A short list of magical items for sale

Listen: just like you, I have boxes in my basement that haven’t been opened for years. Stuff taking up space and time, and if you let it, all that junk will play some Marvin Gaye and start multiplying until you can’t walk down the hallway without tripping on a violin from 5th grade.

So I have things to hock, and I am a motivated seller.

Vorpal Typewriter of Infinite Weight

It’s an Underwood from around 1930 that used to live in my office in a mini-shrine to word machines of all kinds. Like a relic.

The keys no longer work. The ink is dry.

That doesn’t matter, because what you do is place a blank piece of 8.5 x 11 paper on top of the Vorpal Typewriter of Infinite Weight, cut your thumb as a blood sacrifice on the keys, and words begin to appear as long as your blood is O-positive.

The typewriter has specific tastes.

It isn’t portable, unless you have a F350 with the extra tow package, because at the heart of the typewriter is a miniature black hole, pulsating with power.

Thor once lost his hammer, Mj√∂lnir, which nobody can pronounce, and he tried to pick up the Vorpal Typewriter as a temporary replacement, but he couldn’t lift the thing.

Today, the typewriter lurks in the basement and to plot its revenge. It will not be ignored, though it will serve as a boat anchor if necessary.

Price: $50 or a pint of O-positive blood.

Matched Pair of Professional Bongo Drums

Admit it: you’ve always wanted to play the bongos. Real ones, not those cute little drums they sell at tourist traps for thirty bucks. Those are toys, and you are not a child.

These are four-foot-tall monsters. If you have musical talent and technical expertise with amplifiers and such–as you should if considering playing professional bongo drums–you could hook these things up to speakers and shatter windows in a three-block radius.

Metal bands are old and busted. The new hotness is heavy ska, and you can’t do that with a traditional drum kit. You need ginormous professional bongos, my friend. YOU NEED THEM.

Price: $100 or a working manual transmission Yugo.

Note: technically, these are conga drums, but technically, I don’t care.

Ginormous and Powerful Nikon D3100

It hurts me to say this: full-frame digital cameras with mirrors and such are too big and bulky. They’re great, and take wonderful photos. I just hate lugging them around when there’s a slim little device in my pocket at all times that takes pretty damn good photos that automatically upload into the cloud and such.
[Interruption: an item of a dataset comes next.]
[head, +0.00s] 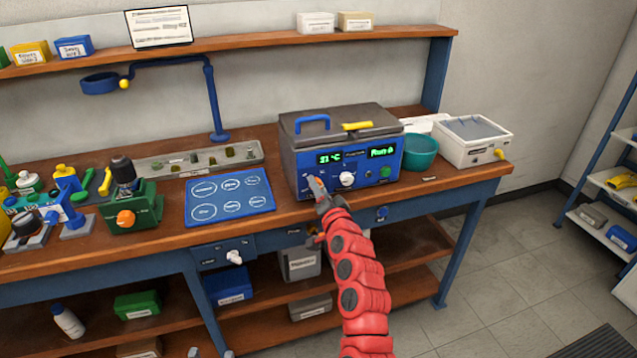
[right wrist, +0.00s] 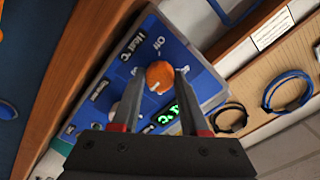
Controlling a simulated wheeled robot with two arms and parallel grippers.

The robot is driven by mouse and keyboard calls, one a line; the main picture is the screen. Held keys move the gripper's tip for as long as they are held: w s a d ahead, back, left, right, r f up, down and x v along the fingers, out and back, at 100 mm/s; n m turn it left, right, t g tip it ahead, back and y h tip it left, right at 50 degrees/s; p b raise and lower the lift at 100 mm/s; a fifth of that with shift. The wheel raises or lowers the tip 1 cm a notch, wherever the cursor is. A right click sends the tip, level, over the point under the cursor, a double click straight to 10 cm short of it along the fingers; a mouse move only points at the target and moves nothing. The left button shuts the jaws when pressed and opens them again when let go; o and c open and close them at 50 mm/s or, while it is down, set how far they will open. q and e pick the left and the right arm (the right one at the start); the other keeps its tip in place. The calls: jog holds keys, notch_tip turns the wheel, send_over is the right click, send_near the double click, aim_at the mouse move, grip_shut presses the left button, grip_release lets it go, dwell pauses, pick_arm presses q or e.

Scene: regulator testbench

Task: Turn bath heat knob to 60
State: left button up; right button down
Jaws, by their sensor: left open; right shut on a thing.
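The bath (head: 340,150) is a dark-lidded box with a blue front panel at the back right of the bench. Its green display (head: 331,157) seems to read 51 °C. The orange heat knob (right wrist: 160,76) sits between my right fingertips in the right wrist view, beside the "Heat °C" and "Off" lettering. My right gripper (head: 318,188) is at the panel's lower left, shut on this knob; it also shows in the right wrist view (right wrist: 157,80). The knob's exact pointing is unclear. What seem to be my left gripper's (head: 211,354) two grey tips show apart at the bottom edge.
A white knob (head: 347,179) and a green button (head: 385,172) are on the same panel. A teal bowl (head: 420,152) and white box (head: 473,141) stand to the right. A blue mat (head: 230,199) and green device (head: 130,205) are left.

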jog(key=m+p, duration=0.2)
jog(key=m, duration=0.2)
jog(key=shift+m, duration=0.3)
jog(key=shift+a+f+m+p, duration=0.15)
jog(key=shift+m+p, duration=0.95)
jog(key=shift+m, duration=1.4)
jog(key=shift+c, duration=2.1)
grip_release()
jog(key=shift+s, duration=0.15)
This Nikon is amazing. It’ll do your taxes and turn a random man in a mustache into Tom Freaking Selleck.

But, my old beautiful camera, you are too large and bulky. It’s not you. It’s me. I found somebody far lighter, huggable, and modern, a Sony A6000, and we are planning to stay together forever and ever.

Price: You can’t put a price on memories.

Update: SOLD.

Portable Typewriter that Actually Types Boring Words

This isn’t an heavy and adorable antique. No, this typewriter is portable, comes with its own carrying case, and actually works.
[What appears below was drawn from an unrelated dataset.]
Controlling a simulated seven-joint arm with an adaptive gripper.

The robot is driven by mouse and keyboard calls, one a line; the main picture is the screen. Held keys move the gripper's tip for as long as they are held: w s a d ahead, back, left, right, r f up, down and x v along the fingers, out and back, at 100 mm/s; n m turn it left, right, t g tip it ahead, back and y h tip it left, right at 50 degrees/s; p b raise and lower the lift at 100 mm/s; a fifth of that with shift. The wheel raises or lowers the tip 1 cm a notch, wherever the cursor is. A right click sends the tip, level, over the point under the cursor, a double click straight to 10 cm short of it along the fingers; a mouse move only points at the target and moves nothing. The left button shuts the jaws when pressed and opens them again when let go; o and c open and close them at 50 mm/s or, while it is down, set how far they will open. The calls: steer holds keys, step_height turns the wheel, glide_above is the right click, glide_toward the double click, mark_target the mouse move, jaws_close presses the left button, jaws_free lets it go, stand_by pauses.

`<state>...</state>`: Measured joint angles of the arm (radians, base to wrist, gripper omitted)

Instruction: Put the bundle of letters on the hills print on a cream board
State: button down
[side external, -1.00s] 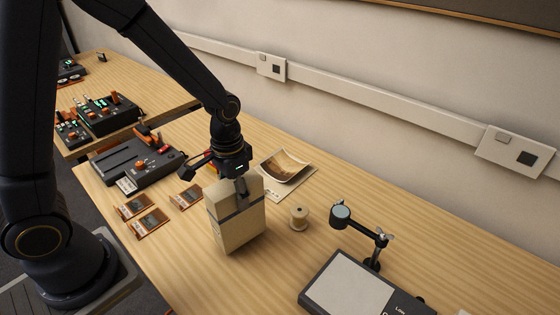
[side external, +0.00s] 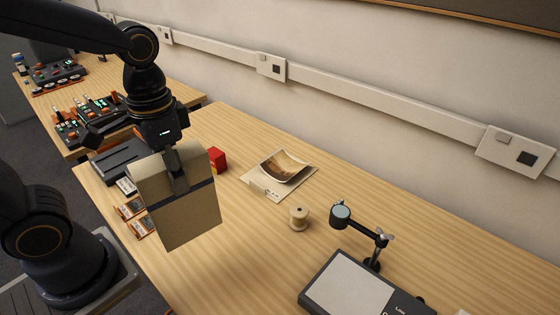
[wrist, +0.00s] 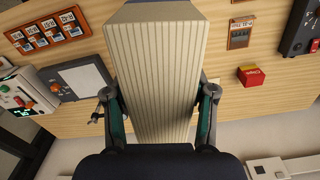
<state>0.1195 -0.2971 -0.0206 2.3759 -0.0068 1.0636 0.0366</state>
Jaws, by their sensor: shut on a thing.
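The bundle of letters (side external: 193,215) is a tan block with a dark band around it. My gripper (side external: 178,175) is shut on it and holds it up, slightly tilted, above the table's near side. In the wrist view the bundle (wrist: 157,75) shows its many paper edges between my two fingers. The hills print on a cream board (side external: 279,174) lies toward the back of the table, to the right of my gripper. The print is curled and nothing rests on it. The print is not seen clearly in the wrist view.
A wooden spool (side external: 298,218) stands right of the print. A magnifier stand (side external: 357,228) and a light pad (side external: 350,286) are farther right. A red box (side external: 217,159) stands behind the bundle. Small orange-framed cards (side external: 131,208) lie at the left, partly hidden. Bare table lies between bundle and spool.

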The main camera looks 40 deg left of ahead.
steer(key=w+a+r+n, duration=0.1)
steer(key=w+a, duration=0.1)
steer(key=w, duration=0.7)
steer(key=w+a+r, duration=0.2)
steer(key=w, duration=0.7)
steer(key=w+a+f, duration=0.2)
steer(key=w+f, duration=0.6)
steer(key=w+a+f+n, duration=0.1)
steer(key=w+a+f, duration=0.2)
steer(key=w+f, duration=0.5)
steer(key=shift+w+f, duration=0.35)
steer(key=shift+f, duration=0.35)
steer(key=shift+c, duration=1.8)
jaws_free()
You need ink and paper and quick fingers to make words on this machine, doing the job it was designed and built for back in the 1960s, despite it being the 2020s. The portable typewriter abides.

Kinda boring, really. I like you and all, Portable Typewriter, but you’re too competent and normal to be interesting. Give us some drama. Grow little mechanical legs and scurry around the garage preying on mice or something.

Price: Whatever, have fun typing away.

Starplus Command Module

This relic has strange wires and indecipherable buttons. My current theories are (a) Strategic Air Command used it the ’70s to launch nuclear bombers, or (b) alien visitors with a hankering for antique human tech used this to let their starship commander call down to engineering and such. “Bring us back to that delicious Waffle House, warp seven!” Hell if I know.

Price: $5, unless you know how to work it to launch nuclear bombers or summon alien ships.

White Monolith of +10 Paper Consumption

This beast has a huge internal stomach meant to hold paper and a thin maw where it feeds. There are no teeth, so I believe it ate pages whole and had a method of digesting them. It has a tail that ends in a wide head packed with tiny metal teeth, like a snake.

The control buttons include a lightning bolt to summon Thor, a down elevator, and a smiley face without eyes, which is creepy. There’s also a symbol of power–and upside triangle inside a circle–and an emergency rhombus button, to bring forth the helpful rhombus fairies.

Price: A cheap bottle of bourbon or an expensive bottle of gin, which I will use to trade for a medium-priced bottle of bourbon.